Task to carry out: Quote exactly, and only, the lines from the one with "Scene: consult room" down to the one with "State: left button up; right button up", both included.

Records for the task:
::::
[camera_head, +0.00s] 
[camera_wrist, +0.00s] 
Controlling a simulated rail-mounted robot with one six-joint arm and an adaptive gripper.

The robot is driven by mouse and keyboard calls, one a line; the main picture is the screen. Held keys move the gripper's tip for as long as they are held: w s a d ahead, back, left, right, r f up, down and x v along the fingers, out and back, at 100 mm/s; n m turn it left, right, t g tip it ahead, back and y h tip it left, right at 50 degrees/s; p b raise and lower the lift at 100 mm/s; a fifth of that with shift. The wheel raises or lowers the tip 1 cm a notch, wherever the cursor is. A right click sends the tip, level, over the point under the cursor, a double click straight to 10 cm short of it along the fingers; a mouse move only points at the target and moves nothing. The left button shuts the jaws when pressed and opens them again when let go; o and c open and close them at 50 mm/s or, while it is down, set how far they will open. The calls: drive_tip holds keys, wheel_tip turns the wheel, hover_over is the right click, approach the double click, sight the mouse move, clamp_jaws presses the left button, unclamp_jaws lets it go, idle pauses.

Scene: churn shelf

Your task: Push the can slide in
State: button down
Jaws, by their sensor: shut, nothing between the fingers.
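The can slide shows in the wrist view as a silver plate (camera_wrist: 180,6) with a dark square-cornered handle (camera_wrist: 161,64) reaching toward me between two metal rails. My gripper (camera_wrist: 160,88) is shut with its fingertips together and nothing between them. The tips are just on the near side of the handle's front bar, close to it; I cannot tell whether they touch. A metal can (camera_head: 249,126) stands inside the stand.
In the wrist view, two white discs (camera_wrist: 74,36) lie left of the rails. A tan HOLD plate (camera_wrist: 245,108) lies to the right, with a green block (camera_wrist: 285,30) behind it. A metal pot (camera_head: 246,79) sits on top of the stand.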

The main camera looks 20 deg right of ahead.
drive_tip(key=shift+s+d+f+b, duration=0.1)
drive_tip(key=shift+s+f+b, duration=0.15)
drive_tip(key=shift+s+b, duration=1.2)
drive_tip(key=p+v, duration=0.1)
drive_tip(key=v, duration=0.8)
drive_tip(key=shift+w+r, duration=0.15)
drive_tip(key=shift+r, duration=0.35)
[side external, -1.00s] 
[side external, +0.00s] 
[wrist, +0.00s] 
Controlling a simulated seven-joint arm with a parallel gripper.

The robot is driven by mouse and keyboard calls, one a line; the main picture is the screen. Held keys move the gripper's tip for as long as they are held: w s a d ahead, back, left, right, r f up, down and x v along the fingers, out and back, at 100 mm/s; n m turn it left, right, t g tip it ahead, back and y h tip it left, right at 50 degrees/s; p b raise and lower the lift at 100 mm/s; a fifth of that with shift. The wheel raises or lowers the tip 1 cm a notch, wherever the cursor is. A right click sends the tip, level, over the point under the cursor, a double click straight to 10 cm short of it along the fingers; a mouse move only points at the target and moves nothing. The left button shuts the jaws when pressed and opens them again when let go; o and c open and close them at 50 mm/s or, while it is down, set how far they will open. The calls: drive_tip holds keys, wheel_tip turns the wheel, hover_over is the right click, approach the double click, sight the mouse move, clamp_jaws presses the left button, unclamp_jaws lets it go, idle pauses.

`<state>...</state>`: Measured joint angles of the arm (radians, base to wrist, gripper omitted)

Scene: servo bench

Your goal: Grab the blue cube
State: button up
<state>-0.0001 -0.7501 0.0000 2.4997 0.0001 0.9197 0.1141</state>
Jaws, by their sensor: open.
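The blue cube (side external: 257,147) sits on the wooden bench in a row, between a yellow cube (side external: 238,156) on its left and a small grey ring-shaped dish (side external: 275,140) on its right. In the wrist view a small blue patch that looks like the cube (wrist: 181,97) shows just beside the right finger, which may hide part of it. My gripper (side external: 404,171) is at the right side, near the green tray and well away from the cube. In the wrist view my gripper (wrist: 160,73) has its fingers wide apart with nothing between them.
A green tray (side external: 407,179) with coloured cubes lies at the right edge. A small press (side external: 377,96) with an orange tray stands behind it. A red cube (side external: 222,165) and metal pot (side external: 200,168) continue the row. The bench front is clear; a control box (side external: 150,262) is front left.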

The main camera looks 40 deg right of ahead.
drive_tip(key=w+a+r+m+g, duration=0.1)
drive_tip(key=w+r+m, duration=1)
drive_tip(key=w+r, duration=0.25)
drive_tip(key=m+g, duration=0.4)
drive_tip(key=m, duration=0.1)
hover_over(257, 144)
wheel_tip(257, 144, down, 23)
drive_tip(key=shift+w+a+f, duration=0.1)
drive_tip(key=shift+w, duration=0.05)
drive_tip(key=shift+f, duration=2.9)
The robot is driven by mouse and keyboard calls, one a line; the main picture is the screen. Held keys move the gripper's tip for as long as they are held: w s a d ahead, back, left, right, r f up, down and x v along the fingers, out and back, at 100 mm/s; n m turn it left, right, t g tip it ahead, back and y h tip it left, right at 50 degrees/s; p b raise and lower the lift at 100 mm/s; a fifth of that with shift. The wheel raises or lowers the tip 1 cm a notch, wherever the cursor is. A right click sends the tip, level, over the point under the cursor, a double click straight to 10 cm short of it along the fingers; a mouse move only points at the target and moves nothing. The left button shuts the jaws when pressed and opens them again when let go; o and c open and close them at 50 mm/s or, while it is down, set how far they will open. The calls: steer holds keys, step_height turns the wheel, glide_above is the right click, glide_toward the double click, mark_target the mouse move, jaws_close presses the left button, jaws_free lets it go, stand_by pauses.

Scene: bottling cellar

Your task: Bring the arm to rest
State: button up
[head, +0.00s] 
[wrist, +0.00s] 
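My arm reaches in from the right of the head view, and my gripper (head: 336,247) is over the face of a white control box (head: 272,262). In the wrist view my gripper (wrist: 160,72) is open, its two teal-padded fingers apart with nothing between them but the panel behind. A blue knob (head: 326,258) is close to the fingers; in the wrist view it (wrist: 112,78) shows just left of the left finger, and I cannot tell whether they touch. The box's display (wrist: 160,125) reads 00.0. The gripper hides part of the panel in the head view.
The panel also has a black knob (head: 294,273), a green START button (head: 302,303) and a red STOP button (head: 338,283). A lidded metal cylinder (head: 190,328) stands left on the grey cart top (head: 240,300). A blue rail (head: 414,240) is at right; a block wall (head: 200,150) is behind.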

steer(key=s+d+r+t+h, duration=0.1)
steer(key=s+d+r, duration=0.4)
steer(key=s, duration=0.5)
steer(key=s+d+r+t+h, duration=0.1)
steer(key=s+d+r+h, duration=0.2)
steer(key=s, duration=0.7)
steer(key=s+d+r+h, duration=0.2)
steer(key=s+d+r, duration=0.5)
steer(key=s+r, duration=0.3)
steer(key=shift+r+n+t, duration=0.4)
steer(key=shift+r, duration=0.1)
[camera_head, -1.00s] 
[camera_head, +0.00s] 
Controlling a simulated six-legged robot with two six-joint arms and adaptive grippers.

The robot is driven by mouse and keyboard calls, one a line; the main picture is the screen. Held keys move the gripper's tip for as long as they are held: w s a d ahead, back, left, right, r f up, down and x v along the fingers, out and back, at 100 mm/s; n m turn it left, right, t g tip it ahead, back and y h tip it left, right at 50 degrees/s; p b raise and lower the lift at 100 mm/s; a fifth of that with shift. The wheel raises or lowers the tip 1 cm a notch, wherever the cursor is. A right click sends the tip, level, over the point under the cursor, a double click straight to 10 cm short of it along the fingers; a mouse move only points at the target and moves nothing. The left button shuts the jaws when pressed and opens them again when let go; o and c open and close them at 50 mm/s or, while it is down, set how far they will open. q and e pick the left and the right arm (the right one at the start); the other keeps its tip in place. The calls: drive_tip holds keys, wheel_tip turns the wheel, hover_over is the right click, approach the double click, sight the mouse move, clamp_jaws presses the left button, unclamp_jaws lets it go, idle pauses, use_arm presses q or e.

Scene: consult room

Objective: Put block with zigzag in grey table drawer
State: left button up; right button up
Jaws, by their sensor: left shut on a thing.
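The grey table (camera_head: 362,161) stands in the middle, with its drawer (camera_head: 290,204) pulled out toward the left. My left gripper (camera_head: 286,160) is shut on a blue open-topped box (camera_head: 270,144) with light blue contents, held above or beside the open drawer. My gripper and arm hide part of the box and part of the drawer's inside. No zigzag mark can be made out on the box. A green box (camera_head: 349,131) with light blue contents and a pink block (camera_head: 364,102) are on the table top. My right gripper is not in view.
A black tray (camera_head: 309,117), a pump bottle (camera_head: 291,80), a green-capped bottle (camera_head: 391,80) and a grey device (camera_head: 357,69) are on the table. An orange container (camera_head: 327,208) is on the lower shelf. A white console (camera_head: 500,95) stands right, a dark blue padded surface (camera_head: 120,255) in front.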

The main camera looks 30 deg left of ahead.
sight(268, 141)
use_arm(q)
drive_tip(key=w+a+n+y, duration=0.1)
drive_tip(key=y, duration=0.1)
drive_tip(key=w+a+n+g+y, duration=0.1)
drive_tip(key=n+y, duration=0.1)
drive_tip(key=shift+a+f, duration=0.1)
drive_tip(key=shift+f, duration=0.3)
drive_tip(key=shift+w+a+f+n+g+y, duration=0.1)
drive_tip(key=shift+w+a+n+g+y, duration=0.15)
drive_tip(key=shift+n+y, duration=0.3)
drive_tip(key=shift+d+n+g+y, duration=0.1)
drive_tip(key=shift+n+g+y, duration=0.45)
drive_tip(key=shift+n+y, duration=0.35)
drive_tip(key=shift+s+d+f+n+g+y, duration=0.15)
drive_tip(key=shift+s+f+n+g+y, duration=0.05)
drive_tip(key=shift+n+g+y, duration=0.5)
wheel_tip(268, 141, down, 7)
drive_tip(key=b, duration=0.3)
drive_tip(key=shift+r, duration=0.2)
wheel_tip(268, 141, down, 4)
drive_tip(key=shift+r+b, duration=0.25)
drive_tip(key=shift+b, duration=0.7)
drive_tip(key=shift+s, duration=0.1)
::::
The output:
Scene: consult room

Objective: Put block with zigzag in grey table drawer
State: left button up; right button up

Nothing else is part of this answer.